The trial court granted the motion for a judgment of nonsuit upon the ground that decedent was guilty of contributory negligence as a matter of law. He did not pass upon the question of whether there was evidence of negligence on the part of the motorman which proximately caused the death of decedent. Under the facts, it is obvious that there was sufficient evidence to require the submission of the cause to the jury on that question. The jury could reasonably have concluded from the evidence that the motorman saw decedent's automobile when the streetcar was at least 100 feet from the intersection; that when he, the motorman, was from 60 to 100 feet from the intersection he saw, or could have seen, decedent [84 Cal.

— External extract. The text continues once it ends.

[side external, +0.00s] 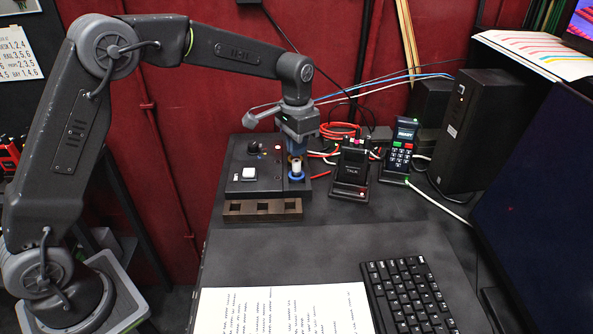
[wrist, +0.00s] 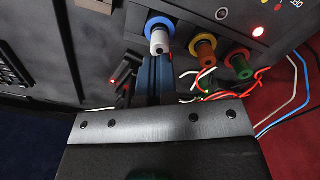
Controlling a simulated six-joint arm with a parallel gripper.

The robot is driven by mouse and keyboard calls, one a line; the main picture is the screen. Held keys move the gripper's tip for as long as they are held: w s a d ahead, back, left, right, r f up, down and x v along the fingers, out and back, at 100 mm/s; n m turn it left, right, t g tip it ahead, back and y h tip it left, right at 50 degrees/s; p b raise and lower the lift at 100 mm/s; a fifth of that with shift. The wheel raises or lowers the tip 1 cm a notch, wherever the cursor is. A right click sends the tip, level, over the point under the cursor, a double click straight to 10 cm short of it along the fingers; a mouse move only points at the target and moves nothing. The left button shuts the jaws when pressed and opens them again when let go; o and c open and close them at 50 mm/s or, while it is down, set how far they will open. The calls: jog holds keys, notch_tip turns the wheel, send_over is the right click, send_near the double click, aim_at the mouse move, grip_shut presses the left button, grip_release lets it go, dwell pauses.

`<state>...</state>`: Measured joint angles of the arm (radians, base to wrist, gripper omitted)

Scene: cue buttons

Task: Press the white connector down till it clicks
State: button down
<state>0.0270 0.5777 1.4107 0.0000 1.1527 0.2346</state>
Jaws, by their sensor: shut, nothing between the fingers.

App. 2d 243] turn onto the right of way and start across; that he should have applied his brakes when he saw decedent start across the right of way instead of waiting until he reached the intersection to do so; and that if he had done so the automobile would have cleared the track without being struck; in fine that he did not exercise ordinary care in the operation of the streetcar.

We are of the opinion that the court erred in granting defendants' motion for a judgment of nonsuit.

Judgment reversed.

Shinn, Acting P. J., and Wood, J., concurred.